__YOUR OBJECTIVE__: Return the lines that follow, exactly as they appear, from the first through the one containing "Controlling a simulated"; no pictures are to be included.

#####

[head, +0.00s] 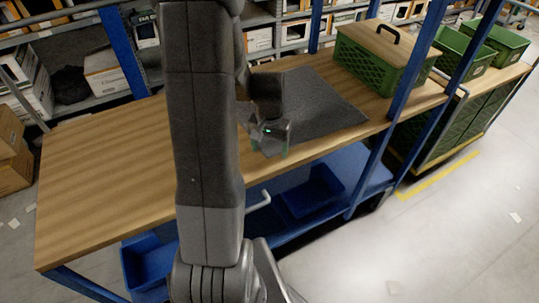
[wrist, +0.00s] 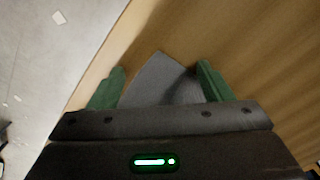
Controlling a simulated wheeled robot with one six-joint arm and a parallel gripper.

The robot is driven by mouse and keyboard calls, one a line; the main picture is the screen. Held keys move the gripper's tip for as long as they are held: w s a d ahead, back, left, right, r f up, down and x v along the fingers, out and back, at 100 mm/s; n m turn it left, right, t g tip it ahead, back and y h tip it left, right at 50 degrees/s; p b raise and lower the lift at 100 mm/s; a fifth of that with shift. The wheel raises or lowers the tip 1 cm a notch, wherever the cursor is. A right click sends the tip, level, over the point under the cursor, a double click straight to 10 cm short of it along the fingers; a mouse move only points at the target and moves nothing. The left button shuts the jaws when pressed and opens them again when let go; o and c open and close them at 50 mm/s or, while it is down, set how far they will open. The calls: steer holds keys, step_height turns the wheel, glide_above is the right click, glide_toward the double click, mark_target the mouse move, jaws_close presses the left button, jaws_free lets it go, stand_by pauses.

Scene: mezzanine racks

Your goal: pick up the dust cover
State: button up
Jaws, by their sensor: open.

#####

__EXPECTED ANSWER__:
[head, +0.00s] 
[wrist, +0.00s] 
Controlling a simulated wheeled robot with one six-joint arm and a parallel gripper.

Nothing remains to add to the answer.